Earthjustice attorney Colin O’Brien, who represented groups that filed one of four air permit appeals, said it an email response to questions that the decision could be appealed in federal court, but that it was too early to speculate about potential next steps.

He said EPA took shortcuts when it issued the permits and failed to fully protect Arctic air quality as required by the Clean Air Act.

“These permits pave the way for Shell to emit thousands of tons of harmful air pollution into the pristine Arctic environment, at levels that may be harmful to nearby communities and the environment for years to come,” he said. “We are disappointed that the Environmental Appeals Board decided against us and allowed EPA’s permit decisions to stand.

A Shell subsidiary has applied to drill up to three exploratory wells in the Chukchi during the open water season this year and additional exploratory wells in 2013. The company hopes to use a second drill for exploratory wells in the Beaufort Sea off Alaska’s north coast, and awaits a decision on the appeal of its air permit.
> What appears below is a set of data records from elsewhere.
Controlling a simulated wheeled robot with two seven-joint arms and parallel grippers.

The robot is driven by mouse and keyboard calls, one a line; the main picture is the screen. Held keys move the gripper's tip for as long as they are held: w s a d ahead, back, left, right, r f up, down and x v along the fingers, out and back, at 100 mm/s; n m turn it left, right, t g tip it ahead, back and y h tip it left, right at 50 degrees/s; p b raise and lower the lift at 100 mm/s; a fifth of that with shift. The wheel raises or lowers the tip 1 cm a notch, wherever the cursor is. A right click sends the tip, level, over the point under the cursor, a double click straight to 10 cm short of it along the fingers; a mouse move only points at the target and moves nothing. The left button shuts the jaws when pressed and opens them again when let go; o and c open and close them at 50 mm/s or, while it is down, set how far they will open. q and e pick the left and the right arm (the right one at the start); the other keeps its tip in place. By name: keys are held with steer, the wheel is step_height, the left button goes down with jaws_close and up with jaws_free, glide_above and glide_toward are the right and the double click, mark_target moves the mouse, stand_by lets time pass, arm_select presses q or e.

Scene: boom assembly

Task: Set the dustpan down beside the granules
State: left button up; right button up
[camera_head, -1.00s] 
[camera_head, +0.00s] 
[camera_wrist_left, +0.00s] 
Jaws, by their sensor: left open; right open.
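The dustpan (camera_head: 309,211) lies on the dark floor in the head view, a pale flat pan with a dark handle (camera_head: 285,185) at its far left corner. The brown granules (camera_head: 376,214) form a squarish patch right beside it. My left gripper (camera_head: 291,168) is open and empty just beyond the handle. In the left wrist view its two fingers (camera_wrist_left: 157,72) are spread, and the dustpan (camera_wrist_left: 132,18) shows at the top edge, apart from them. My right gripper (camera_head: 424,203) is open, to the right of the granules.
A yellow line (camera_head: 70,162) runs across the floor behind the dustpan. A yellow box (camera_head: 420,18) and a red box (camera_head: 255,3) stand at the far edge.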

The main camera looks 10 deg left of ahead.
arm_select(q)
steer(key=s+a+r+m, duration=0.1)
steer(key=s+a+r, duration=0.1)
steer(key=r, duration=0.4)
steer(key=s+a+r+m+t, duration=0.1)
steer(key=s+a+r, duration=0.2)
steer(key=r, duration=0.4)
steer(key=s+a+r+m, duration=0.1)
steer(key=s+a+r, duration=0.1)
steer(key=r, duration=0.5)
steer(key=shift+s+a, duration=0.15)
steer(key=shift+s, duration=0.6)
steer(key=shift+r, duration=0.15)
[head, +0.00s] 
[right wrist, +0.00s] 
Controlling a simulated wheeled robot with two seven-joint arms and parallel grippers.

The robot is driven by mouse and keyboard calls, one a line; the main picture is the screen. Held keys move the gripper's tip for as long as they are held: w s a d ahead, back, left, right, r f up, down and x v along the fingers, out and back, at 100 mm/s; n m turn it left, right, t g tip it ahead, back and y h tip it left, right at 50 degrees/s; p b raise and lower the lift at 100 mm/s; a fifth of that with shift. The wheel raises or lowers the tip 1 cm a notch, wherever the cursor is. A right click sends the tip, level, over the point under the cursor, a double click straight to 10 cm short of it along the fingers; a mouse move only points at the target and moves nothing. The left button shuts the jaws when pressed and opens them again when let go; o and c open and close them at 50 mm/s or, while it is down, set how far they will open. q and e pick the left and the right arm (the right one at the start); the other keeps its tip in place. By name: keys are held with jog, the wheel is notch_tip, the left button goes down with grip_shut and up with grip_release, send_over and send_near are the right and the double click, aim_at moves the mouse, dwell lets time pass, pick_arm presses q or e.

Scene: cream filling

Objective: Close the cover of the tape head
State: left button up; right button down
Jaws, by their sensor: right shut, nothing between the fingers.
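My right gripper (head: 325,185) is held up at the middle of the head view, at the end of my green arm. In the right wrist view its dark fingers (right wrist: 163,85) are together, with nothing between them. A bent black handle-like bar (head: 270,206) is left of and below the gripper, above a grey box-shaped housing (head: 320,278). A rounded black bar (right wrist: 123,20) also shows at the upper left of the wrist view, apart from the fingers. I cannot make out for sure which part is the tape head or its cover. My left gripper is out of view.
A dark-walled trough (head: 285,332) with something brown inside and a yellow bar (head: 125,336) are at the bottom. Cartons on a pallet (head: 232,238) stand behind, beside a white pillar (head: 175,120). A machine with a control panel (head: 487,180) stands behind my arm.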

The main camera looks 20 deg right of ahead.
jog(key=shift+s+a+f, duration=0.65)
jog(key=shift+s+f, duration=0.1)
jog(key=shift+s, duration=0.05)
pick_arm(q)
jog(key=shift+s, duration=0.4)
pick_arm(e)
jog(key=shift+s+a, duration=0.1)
The Bureau of Ocean Energy Management in December approved Shell’s Chukchi drilling plan with one important stipulation. The agency said Shell must still drilling into hydrocarbon zones 38 days before sea ice is projected to engulf the drill site to make sure it has time cope with a spill or a wellhead blowout. That would cut the drilling window by about one-third.
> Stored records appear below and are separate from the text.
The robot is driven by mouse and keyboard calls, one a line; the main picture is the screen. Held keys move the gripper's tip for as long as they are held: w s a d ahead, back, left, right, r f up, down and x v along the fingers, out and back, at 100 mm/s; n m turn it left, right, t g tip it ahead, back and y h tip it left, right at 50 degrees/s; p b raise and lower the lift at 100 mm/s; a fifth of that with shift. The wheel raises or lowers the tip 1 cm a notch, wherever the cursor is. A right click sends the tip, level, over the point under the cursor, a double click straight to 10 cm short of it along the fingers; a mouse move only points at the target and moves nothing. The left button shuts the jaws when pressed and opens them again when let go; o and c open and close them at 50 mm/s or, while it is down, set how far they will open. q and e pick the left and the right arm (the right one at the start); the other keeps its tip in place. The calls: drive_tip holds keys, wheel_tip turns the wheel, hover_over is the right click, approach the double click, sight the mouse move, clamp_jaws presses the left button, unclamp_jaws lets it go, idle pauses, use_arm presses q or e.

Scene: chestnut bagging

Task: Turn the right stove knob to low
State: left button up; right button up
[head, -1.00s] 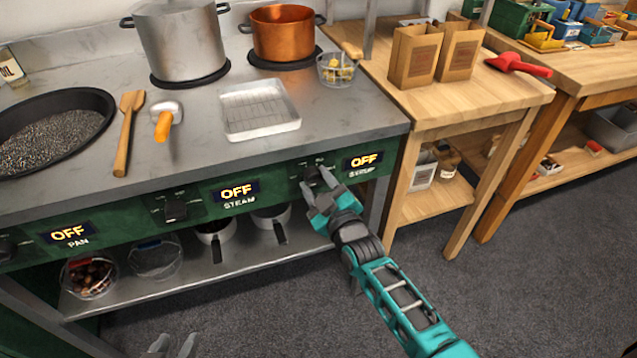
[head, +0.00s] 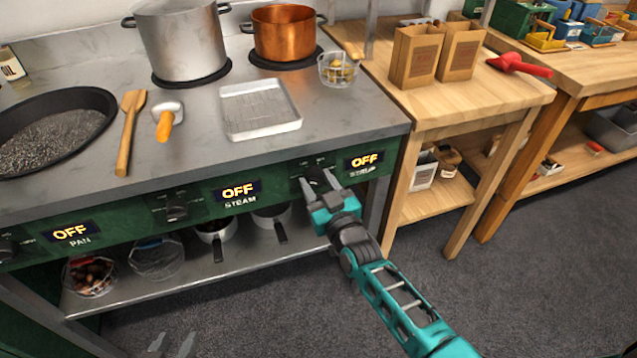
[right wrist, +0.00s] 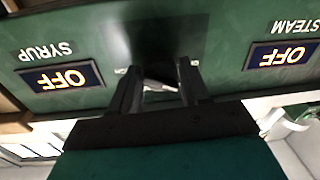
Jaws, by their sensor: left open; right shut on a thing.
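The right stove knob sits on the green front panel beside the display marked SYRUP (head: 363,161), which reads OFF. My right gripper (head: 316,182) is at this knob in the head view, shut on it, and its fingers hide most of it. In the right wrist view a bit of the knob (right wrist: 157,86) shows between the two dark fingers, near the upside-down SYRUP display (right wrist: 62,78), also OFF. My left gripper (head: 172,345) is open and empty at the bottom edge of the head view, low in front of the stove.
The STEAM knob (head: 176,208) and the PAN display (head: 72,234), also OFF, are further left on the panel. A copper pot (head: 283,36) and a steel pot (head: 182,45) stand on the burners. A wooden table (head: 450,100) stands right of the stove. Floor in front is clear.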

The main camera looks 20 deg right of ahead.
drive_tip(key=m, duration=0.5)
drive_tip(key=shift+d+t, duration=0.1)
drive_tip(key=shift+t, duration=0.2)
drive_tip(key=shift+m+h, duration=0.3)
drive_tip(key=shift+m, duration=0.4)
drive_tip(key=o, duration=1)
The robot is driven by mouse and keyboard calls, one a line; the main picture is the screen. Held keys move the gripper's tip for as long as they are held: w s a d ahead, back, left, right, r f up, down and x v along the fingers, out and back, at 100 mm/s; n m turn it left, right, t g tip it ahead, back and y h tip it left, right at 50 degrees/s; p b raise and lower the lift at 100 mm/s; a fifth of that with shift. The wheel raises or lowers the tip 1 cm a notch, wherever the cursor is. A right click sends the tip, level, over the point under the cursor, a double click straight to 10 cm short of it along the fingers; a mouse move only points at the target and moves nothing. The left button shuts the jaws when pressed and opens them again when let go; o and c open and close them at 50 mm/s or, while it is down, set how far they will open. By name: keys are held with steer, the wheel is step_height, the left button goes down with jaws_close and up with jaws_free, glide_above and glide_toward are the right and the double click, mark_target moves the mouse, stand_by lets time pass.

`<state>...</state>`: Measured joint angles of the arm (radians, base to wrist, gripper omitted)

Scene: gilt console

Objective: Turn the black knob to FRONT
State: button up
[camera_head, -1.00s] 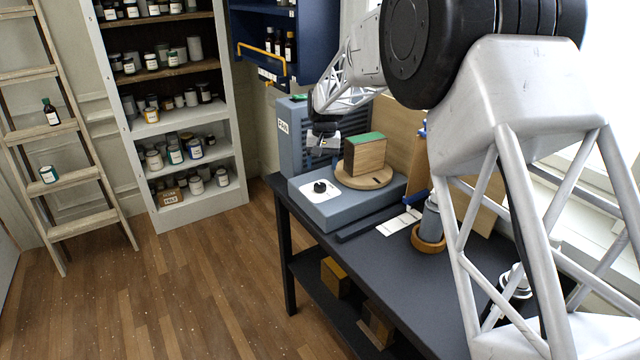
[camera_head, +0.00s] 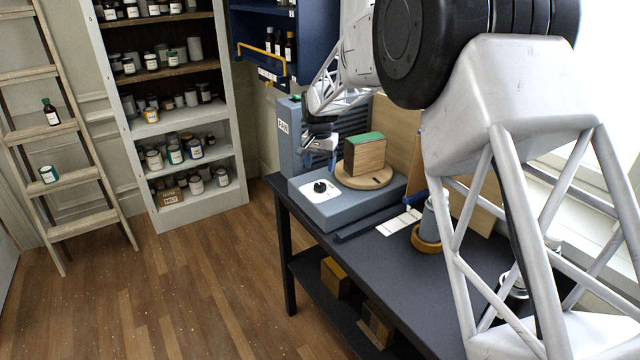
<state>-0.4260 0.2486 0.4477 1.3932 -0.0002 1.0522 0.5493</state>
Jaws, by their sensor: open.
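Any markings around the knob are too small to read. My gripper (camera_head: 318,154) hangs above and behind the knob, beside the wooden block, apart from the knob and empty. It points downward and its jaws are open. A round wooden turntable (camera_head: 362,183) on the same box carries a wooden block with a green top (camera_head: 365,154).
A grey louvred unit labelled FAN (camera_head: 290,130) stands behind the box. A blue cabinet with a yellow rail (camera_head: 262,60) hangs above it. A wooden ring with a grey cylinder (camera_head: 426,240) is farther right on the dark table (camera_head: 375,275).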

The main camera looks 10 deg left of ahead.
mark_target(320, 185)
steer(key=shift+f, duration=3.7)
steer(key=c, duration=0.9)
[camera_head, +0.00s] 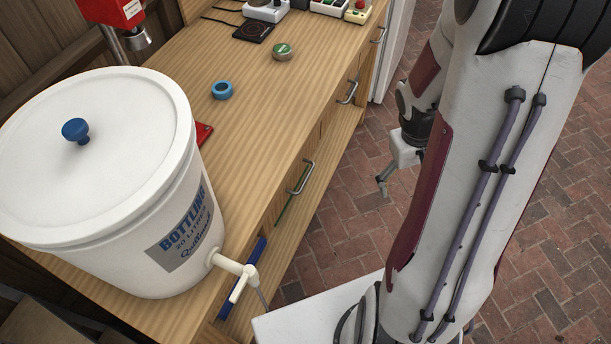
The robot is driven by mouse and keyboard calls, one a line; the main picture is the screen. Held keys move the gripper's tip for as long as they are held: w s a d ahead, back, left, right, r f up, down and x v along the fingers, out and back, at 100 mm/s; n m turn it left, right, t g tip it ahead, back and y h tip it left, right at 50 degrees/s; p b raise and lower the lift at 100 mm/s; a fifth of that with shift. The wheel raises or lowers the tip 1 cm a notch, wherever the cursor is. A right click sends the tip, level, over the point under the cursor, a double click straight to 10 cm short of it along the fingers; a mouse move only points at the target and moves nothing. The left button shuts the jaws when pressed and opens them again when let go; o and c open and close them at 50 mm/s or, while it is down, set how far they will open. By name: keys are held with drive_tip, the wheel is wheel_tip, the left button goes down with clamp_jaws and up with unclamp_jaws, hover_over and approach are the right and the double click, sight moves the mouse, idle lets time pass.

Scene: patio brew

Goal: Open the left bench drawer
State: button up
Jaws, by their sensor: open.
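The wooden bench (270,107) runs from the lower left to the upper right. Its front face carries several metal bar handles. The nearest handle (301,178) is on the front just beyond the bucket's tap, and the drawer front behind it looks flush with the bench. A second handle (348,93) is further along the front. My gripper (383,188) hangs over the brick floor to the right of the bench front, apart from the handles. It is small in the picture, open, and holds nothing visible. Part of it is hidden behind my arm.
A white lidded bottling bucket (95,170) stands on the near end, its tap (240,275) jutting past the front edge. A blue ring (222,90), a green-topped tin (283,51) and a dark scale (254,32) lie on the top. The brick floor (335,225) beside the bench is clear.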

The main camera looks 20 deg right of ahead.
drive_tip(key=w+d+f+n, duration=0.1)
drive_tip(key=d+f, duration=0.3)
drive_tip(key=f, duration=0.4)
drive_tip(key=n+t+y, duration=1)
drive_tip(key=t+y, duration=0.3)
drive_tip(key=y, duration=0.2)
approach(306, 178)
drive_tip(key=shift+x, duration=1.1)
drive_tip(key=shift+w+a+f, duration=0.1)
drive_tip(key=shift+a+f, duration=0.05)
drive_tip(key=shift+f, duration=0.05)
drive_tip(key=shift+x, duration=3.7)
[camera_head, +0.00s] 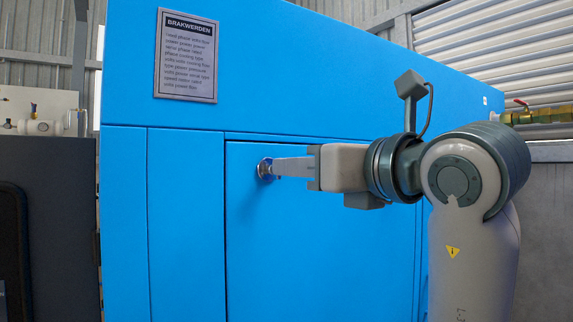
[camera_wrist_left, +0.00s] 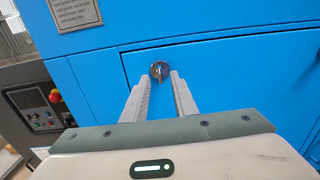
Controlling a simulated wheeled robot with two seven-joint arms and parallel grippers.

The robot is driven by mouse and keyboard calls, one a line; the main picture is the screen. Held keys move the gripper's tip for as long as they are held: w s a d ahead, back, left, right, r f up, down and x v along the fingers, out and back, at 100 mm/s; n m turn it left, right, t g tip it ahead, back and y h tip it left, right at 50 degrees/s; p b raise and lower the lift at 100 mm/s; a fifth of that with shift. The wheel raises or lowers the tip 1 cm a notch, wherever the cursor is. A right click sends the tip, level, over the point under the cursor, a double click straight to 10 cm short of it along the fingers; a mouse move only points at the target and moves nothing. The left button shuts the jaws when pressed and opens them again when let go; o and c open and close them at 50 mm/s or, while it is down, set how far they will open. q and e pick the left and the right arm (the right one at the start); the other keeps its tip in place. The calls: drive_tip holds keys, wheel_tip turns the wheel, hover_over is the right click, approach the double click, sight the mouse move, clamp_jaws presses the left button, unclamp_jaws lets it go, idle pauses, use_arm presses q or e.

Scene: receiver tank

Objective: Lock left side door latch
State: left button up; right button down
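The blue side door (camera_head: 320,250) is flush in the blue cabinet and looks shut. Its small round metal latch (camera_head: 264,169) is near the door's upper left corner. In the left wrist view the latch (camera_wrist_left: 159,70) shows a raised knob standing nearly upright, slightly tilted. My left gripper (camera_head: 277,167) points at the latch from the right, its tips at or very close to it. In the left wrist view my left gripper (camera_wrist_left: 161,78) has its fingers apart, one on each side of the latch; contact cannot be told. My right gripper is in neither view.
A metal sign (camera_head: 186,55) is on the cabinet above the door. A dark control panel (camera_wrist_left: 37,108) with a red button stands left of the cabinet. A brass pipe with a red-handled valve (camera_head: 535,114) is at the right, behind my arm.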

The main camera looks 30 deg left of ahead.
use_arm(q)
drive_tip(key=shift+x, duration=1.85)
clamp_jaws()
A successful appeal of previous air permits played a part of Shell’s decision to cancel drilling for 2011. In that case, the appeals board concluded that analysis of the impact of nitrogen dioxide emissions on Alaska Native communities was too limited. The board remanded the permits to allow the agency to fix permit problems.

The appeal filed by Earthjustice contended that Shell’s new permit was based on pollution estimates that were inherently unreliable because they are based on equipment that Shell did not identify and that the EPA never intends to test.

Shell faces other hurdles before it can send its drill ships and support vessels north. The Bureau of Safety and Environmental Enforcement must approve Shell’s oil spill response plan for the Chukchi.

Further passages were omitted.